The plaintiffs on motion seek in these proceedings to obtain an order vacating the supersedeas issued by the District Court on March 16, 1939, in the so-called milk cases pending in that court and in this court on appeal. The District Court on November 30, 1937, issued a temporary injunction against the four defendants, and H. P. Hood & Sons, Inc., and the Whiting Milk Company, who were handlers of milk in the Greater Boston area, restraining them from violating Order No.
4 as amended, issued by the Market Administrator, and also a mandatory injunction, requiring each of the defendants to pay to the Market Administrator the amounts found due by the District Court under the provisions of Order No. 4 as amended, and all amounts hereafter that may become due under the provisions of Order No. 4, United States v. Whiting Milk Co., 21 F.Supp. 321.
On appeal by each of the defendants, and by the H. P. Hood & Sons, Inc., and the Whiting Milk Company, a Judge of the Circuit Court of Appeals issued a supersedeas order suspending the temporary injunction issued by the District Court pending a hearing on the merits. At a hearing before this court on June 24, 1938, it was ordered that the mandatory injunction should be continued in force with certain modifications, but that the supersedeas issued by this court staying and superseding the operation of the temporary injunction issued by the District Court pending a decision on appeal therefrom, should be continued, H. P. Hood & Sons v. United States, 97 F.2d 677.
These four cases were in a group of about thirty cases, together with the Hood and Whiting. cases, which last two cases went directly to the Supreme Court on certiorari. These four cases are the only ones in that group in which appeals to this court have been perfected.
The two most important cases in Massachusetts, viz., The H. P. Hood & Sons, Inc. et al. v.

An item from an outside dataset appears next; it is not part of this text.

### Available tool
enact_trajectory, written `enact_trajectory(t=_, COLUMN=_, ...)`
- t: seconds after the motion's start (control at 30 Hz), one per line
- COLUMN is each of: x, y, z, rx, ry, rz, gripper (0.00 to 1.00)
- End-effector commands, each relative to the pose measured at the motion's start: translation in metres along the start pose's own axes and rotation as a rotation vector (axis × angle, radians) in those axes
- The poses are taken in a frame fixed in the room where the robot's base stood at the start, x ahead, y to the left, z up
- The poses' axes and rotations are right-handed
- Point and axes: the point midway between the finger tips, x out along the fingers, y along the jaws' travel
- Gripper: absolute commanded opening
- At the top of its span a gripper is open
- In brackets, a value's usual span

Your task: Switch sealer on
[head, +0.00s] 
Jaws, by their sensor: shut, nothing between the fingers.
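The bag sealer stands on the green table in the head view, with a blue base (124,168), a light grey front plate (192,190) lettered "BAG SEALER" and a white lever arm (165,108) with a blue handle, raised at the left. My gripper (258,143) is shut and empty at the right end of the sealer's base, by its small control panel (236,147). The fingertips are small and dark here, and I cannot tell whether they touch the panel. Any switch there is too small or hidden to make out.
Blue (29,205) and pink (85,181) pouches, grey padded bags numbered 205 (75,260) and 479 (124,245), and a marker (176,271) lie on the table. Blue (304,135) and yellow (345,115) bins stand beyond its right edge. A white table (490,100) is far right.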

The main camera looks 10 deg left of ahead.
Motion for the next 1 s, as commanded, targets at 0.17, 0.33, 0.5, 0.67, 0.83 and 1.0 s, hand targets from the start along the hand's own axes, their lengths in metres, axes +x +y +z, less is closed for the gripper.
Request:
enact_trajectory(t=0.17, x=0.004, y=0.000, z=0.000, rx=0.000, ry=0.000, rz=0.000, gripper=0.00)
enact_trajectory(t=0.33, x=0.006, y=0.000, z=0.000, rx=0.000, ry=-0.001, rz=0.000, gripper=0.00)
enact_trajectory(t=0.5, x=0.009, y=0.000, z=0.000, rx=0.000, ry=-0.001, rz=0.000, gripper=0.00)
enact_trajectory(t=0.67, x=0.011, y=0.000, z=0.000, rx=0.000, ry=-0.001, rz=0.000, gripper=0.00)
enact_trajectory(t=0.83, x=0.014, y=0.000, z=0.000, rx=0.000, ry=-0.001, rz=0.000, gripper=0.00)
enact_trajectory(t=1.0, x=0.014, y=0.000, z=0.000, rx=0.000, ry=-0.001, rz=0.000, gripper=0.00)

United States, and the Whiting Milk Company, since the issuing of the supersedeas, have, as above stated, been taken to the Supreme Court on certiorari, which, on June 5, 1939, rendered a decision sustaining the validity of the statute and the Market Order No. 4 of 1937 as amended, regulating, the handling of milk in the Greater Boston marketing area, H. P. Hood v. United States, 307 U.S. -, 59 S.Ct. 1019, 83 L.Ed. -.
It was suggested in the briefs of counsel that this court take up at this time the question of whether the order of supersedeas issued by a Judge of this court on December 8, 1937, in each of the above cases after an appeal to this court, should be first vacated, which we think would be the orderly method of procedure, and as the questions are substantially the same, they can be taken up and decided together.
*756We have examined the defendants’ exceptions seriatim to the rulings of the District Court in issuing the order of supersedeas, and we think there is not sufficient merit in the exceptions to warrant prolonging' this litigation and withholding from the producers the money which they are entitled to tinder the marketing order, since the so-called blended price cannot be finally and equitably recomputed, until all the respondents have paid into the equalization pool the sum due from each of the respondents.
Many of the respondents’ exceptions are by direct rulings, or necessary inference, held invalid by the Supreme Court in the H. P. Hood & Sons, Inc., and the Whiting Milk Company cases, supra, or in the Rock Royal Co-operative, Inc., case from New York, regulating the handling of milk in the New York metropolitan area, which was heard in the Supreme Court and decision rendered June 5, 1939, the same day as the decision in the Hood and Whiting cases, United States v. Rock Royal Co-op., 307 U.S. —, 59 S.Ct. 993, 83 L.Ed. -.
The entire milk industry in the Boston area has been involved in confusion for two years, due to this litigation. As a result, a very large amount of money has been withheld from the producers under the Market Order No. 4 and is now in the hands of the Clerk of the District Court or the Market Administrator, awaiting a recomputation of the so-called equalization pool, which cannot be equitably done until all amounts due from the handlers have been paid in.
Any objections to methods of computation of the distributive shares of the several producers in the pool can be adjusted and settled at the time of the final recomputation, and any errors of inclusion or exclusion of milk can be corrected.
Under these circumstances this coúrt is of the opinion that the public interest to be served by vacating the order of supersedeas and allowing the pool — after all sums due from the handlers have been paid — to be recomputed and distributed, outweighs any hypothetical harm that may result to the defendants in case it was found that some of the defendants’ exceptions have some merit. The equities appear to’ be with the producers who have waited now for nearly two years for full compensation for their milk in accordance with the provisions of the Act of Congress and the Market Administrator’s Order No. 4, which the Supreme Court has declared to be authorized by the Constitution.
It is therefore ordered that the orders of supersedeas issued in these four cases in the District Court on March 16, 1939, and by a Judge of this court on December 8, 1937, and continued by this court on June 24, 1938, be vacated; and the District Court be allowed to proceed in accordance with the statute and Order No. 4 of the Market Administrator.